RAW RECORDS.
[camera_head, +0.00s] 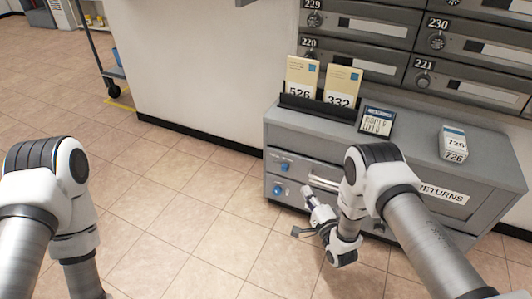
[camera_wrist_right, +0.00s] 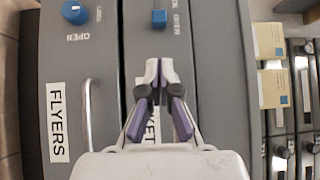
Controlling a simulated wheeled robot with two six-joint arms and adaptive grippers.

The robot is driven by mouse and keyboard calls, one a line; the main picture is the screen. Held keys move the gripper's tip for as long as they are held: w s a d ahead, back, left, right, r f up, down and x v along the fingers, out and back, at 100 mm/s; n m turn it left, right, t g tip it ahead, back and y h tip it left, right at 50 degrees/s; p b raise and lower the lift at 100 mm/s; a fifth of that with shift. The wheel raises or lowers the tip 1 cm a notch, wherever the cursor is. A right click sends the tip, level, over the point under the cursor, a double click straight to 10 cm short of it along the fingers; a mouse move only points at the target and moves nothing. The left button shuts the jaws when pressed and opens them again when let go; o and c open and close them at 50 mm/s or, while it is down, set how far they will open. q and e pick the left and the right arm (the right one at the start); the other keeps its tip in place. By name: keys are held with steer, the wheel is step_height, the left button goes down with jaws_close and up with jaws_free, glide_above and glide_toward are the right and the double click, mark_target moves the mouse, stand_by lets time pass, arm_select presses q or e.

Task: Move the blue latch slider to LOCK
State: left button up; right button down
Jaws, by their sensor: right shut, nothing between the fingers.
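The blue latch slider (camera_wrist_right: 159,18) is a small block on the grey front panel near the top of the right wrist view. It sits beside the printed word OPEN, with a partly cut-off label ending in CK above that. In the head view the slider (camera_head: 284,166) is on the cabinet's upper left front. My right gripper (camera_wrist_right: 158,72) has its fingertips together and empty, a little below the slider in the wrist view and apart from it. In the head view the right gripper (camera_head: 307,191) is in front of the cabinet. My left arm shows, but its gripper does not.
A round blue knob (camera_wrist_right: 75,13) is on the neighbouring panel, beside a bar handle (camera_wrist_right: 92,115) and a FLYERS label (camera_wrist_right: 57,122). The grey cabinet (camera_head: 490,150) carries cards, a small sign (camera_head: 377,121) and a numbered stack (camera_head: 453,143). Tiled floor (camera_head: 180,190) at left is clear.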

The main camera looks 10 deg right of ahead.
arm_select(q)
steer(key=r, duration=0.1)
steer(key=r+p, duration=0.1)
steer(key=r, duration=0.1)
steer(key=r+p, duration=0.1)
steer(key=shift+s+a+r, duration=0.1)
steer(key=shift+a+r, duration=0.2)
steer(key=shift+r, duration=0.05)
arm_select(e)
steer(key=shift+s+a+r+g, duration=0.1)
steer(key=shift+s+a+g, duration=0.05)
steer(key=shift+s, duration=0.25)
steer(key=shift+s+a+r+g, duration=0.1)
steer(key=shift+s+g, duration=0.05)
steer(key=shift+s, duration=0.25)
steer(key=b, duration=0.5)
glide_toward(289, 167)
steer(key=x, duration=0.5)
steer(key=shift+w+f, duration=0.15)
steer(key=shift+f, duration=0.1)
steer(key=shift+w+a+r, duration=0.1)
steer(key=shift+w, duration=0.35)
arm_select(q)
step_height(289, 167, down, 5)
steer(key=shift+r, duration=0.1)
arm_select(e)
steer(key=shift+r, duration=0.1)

---

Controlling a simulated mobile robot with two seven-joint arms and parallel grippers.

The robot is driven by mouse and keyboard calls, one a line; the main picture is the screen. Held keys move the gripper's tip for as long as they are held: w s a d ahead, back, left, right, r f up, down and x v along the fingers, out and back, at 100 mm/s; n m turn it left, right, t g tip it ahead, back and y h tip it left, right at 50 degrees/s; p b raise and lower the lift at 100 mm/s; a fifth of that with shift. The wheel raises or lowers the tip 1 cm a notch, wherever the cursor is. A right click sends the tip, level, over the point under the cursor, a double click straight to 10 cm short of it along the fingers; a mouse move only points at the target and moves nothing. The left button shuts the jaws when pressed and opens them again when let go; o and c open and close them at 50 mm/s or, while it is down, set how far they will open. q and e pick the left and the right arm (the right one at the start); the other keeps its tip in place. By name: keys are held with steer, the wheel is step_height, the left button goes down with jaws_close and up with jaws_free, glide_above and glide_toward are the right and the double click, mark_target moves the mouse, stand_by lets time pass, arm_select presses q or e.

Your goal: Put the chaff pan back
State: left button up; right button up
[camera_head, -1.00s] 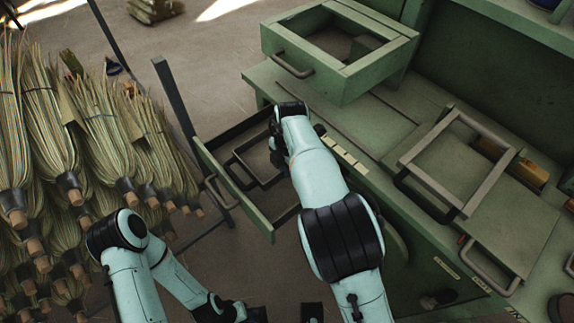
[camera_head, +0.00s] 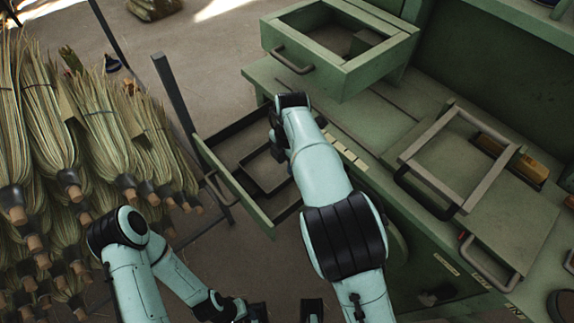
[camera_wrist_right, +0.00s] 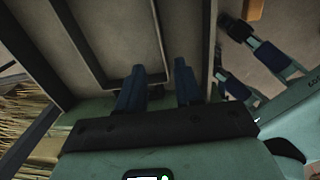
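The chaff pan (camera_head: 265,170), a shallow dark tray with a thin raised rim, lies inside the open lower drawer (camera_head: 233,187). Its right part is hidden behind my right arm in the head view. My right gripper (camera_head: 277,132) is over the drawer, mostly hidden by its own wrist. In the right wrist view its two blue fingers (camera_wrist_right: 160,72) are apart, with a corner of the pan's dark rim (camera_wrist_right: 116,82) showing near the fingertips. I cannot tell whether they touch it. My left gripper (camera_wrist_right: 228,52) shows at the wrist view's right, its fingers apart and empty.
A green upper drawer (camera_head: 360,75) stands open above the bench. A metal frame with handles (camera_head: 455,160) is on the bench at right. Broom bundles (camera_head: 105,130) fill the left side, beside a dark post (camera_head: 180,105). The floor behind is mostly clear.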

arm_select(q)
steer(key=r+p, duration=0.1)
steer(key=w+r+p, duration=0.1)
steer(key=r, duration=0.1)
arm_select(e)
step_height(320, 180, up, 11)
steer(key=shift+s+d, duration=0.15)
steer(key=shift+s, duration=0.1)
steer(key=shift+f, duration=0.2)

TASK TO COMPLETE. From the entries above, collect every line with the string "joint" in it.

REPLY TO THE TASK.
Controlling a simulated wheeled robot with two six-joint arms and adaptive grippers.
Controlling a simulated mobile robot with two seven-joint arms and parallel grippers.

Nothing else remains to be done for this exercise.